Demikian dikatakan pengamat budaya Indra Tranggono dalam diskusi dan dialog "Rerasan untuk Jogja, Dulu Sekarang dan Akan Datang" di Taman Komunikasi Kanisius, Kamis (15/10). Hadir sebagai pembicara lain AAGN Ari Dwipayana, ahli ilmu pemerintahan Universitas Gadjah Mada, dan Bambang Sigap Sumantri, Kepala Biro Kompas DIY. Bambang K Prihandono dari Universitas Atma Jaya menjadi moderator.

Menurut Indra, perubahan di Yogyakarta harus dilihat pada sumber permasalahan, yakni kekuatan kapitalisme yang telah begitu dominan. Ia menyinggung bagaimana saat ini seniman takut datang ke Malioboro. Padahal, tahun 1970-an Malioboro pernah menjadi poros Gampingan-Bulaksumur. Aktivitas yang terjadi di tempat itu telah memperkaya pengalaman yang diperoleh mahasiswa selain di bangku kuliah. Tidak sedikit seniman yang menjadikan tempat itu sebagai ruang ekspresi.

"Nah, sekarang persoalannya di kota, seniman ditendang dari Malioboro. Malioboro menjadi pusat kegiatan ekonomi yang kalkulatif.
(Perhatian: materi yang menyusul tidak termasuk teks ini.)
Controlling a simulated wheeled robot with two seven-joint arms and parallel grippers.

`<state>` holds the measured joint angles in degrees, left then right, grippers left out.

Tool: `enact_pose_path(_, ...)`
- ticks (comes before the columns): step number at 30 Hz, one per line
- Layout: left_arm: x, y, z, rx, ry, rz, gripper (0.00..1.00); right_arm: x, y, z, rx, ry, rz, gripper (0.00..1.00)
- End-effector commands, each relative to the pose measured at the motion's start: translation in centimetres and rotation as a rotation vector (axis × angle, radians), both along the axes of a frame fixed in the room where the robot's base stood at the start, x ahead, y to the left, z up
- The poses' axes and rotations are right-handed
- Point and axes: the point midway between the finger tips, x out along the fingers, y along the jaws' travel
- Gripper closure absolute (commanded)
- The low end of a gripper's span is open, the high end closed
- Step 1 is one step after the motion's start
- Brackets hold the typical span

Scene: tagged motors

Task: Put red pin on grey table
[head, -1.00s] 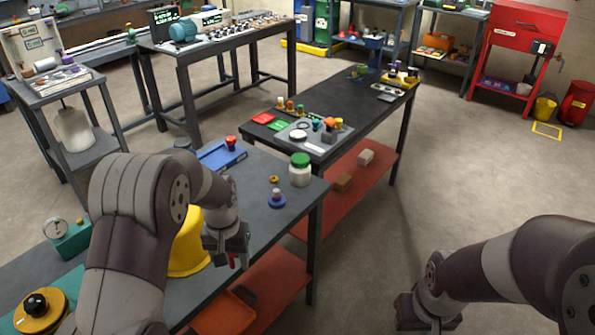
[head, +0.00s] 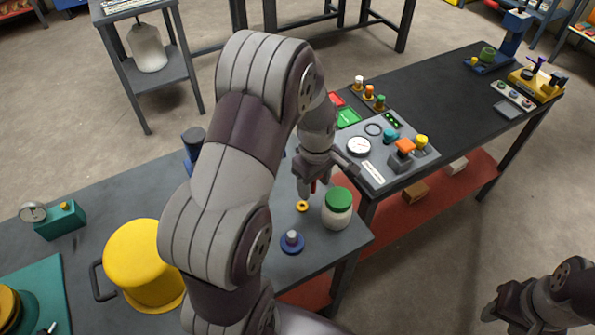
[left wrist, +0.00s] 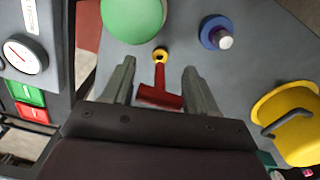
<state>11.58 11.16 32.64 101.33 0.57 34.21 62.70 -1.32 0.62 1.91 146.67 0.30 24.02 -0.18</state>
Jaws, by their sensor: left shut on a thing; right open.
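The red pin (left wrist: 160,84), with a T-shaped top, is between the fingers of my left gripper (left wrist: 158,92) in the left wrist view. My left gripper (head: 309,188) is shut on it, and only a little red (head: 313,187) shows in the head view. The gripper is low over the grey table (head: 258,208). A small yellow ring (head: 302,206) lies on the table just below the pin; whether they touch is unclear. My right gripper (head: 492,313) is open and empty at the lower right, over the floor.
A green-lidded jar (head: 337,209) stands right beside my left gripper. A blue disc with a pale peg (head: 292,241) and a yellow pot (head: 145,265) are on the grey table. A black table (head: 445,92) with a grey panel adjoins at the back right.

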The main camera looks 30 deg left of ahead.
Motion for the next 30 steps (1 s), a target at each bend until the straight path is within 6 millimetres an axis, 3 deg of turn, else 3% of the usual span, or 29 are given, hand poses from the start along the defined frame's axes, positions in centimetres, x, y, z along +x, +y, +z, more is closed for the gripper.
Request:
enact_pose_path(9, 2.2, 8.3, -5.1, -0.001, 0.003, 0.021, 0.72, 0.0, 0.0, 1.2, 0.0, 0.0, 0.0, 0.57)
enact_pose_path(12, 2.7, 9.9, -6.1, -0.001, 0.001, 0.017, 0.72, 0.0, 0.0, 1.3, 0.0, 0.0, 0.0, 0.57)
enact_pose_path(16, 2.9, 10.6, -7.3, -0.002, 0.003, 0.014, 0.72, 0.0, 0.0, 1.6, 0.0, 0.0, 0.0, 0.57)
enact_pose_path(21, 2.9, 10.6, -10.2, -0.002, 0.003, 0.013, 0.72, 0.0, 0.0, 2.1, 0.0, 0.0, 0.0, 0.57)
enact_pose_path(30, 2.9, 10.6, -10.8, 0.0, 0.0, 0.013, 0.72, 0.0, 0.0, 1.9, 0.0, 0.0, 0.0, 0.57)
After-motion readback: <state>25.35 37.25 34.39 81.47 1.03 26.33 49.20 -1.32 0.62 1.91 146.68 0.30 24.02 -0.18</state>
Seniman tidak berani main ke sana hanya dengan membawa Rp 10.000. Artinya, Yogyakarta makin kapitalistik," ujar Indro. Ia menambahkan, nilai-nilai paguyuban di kota ini sudah mulai mencair. Orang lebih mengutamakan individu.

Sudah tak berbeda

Begitu pula tentang pendidikan, terjadinya penurunan mahasiswa. Kampus tidak lagi berbeda dengan daerah lain sehingga tak mampu lagi menyedot minat calon mahasiswa. Kultur dialog yang menjadi nilai lebih, lanjutnya, sudah tidak ada lagi.
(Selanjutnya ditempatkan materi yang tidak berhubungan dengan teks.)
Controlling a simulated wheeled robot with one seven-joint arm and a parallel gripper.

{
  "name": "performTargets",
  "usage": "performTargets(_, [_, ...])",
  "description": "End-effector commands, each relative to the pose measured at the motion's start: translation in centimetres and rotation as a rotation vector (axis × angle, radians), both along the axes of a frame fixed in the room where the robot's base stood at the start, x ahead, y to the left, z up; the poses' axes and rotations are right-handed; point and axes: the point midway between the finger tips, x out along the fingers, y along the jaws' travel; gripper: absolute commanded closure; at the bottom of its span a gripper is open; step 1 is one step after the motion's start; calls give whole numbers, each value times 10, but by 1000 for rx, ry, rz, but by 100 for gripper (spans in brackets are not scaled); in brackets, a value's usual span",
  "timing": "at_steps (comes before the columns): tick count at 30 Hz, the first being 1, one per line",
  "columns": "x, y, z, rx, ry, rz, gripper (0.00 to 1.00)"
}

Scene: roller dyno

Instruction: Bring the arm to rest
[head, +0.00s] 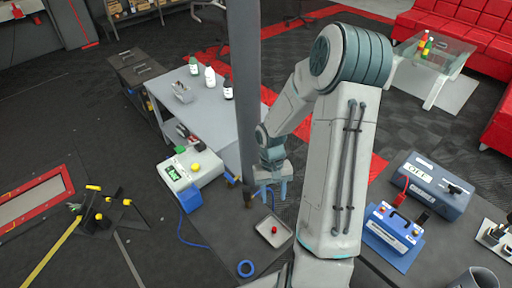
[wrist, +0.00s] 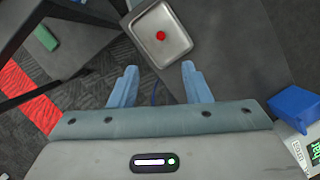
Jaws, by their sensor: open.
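My gripper (head: 270,189) hangs from my bent arm above the dark bench, near the small grey tray. In the wrist view my gripper (wrist: 160,84) has its two blue fingers apart, with nothing between them. The tray (head: 265,238) lies below and just in front of the fingers in the head view. A small red object (head: 274,229) lies in the tray. The wrist view also shows the tray (wrist: 183,52) with the red object (wrist: 161,35) in it, beyond the fingertips. My upper arm hides part of the bench in the head view.
A dark vertical post (head: 246,90) stands close behind my gripper. A white device with a green display (head: 190,168) and a blue box (head: 191,198) sit to the left. Grey-blue and blue instrument boxes (head: 432,185) stand to the right.

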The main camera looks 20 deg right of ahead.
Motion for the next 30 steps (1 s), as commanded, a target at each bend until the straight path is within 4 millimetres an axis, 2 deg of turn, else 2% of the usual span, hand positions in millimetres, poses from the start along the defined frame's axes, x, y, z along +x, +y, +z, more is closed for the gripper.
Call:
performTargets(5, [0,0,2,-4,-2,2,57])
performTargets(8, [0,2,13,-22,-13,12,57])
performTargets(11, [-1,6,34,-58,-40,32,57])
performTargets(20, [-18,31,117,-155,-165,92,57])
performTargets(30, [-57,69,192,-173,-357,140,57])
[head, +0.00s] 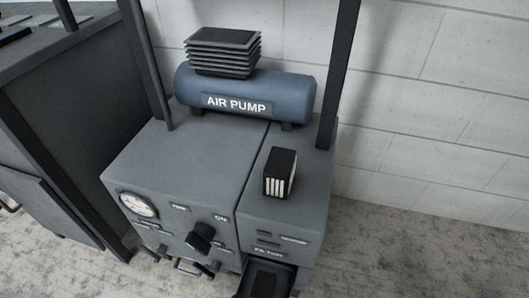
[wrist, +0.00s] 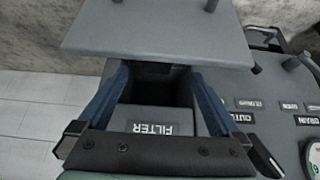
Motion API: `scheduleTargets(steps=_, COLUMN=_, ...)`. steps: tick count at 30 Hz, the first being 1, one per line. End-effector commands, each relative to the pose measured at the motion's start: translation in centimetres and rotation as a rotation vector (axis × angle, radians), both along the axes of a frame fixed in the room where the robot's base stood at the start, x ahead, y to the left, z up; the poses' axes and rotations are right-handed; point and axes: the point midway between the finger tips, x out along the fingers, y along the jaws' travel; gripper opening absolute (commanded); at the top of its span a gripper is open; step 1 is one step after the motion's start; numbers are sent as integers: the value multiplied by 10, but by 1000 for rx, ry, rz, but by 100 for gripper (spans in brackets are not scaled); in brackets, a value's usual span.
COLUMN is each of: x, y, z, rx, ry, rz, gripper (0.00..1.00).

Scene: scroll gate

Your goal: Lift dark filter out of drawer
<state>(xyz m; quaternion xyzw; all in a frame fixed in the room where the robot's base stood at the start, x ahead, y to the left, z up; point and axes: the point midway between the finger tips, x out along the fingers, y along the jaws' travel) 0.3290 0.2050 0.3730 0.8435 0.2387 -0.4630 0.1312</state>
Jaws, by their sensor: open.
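The filter drawer (head: 287,268) is pulled out at the bottom of the grey machine in the head view. A dark shape (head: 264,284) lies inside it, partly cut off by the frame edge; it looks like the dark filter. In the wrist view, the drawer (wrist: 150,35) shows upside down beyond the FILTER label, its inside in deep shadow, so the filter's outline cannot be made out there. My gripper (wrist: 160,75) is open, its two blue fingers apart on either side of the dark drawer opening. Nothing shows held between them.
A black box with white pleats (head: 280,173) stands on the machine top (head: 195,160). Behind it are the blue air pump (head: 245,95) and a stack of dark plates (head: 222,50). A gauge (head: 138,204) and black knob (head: 203,236) project from the front panel.

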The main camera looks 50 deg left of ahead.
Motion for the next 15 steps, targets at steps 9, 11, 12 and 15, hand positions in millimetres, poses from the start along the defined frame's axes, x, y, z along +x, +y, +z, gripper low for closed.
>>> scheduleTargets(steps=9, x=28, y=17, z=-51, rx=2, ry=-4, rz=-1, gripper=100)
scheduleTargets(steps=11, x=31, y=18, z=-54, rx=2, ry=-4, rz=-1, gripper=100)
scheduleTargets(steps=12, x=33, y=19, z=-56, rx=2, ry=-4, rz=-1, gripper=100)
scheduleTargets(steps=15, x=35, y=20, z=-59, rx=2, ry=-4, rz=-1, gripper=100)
"Maka saya membayangkan Yogya sekarang menjadi ruang tafsir yang terbuka terhadap minimal tiga kekuatan. Pertama, ruang tafsir dari kekuatan kapital yang menggerus nilai-nilai seperti paguyuban. Kedua, tafsir penguatan identitas yang bersifat keagamaan. Ketiga, tafsir penguasa atau politik yang tampaknya ingin Yogyakarta tak lagi istimewa. Bagaimanapun negara adalah sebuah agen kekuatan kapital yang tidak ingin ada identitas lokal," tuturnya.

Ari Dwipayana menilai, Yogyakarta adalah sebuah ruang multikultural yang di dalamnya terdapat aneka etnis, agama, budaya. "Pertanyaannya sekarang, apakah yang terjadi saat ini budaya seberang terserap dalam ke-Yogya-an, atau budaya Yogyakarta yang menyerap budaya seberang? Kalau dulu, banyak orang dari luar yang terserap ke dalam budaya Yogyakarta. Namun, sekarang Yogyakarta telah ikut menyerap budaya seberang," ujar Ari.

Komentar :

ada 0 komentar ke “Yogyakarta Perlahan Ditelan Raksasa Kapitalisme”

Posting Komentar

Silakan pembaca memberikan komentar apa pun. Namun, kami akan memilah mana komentar-komentar yang akan dipublikasi.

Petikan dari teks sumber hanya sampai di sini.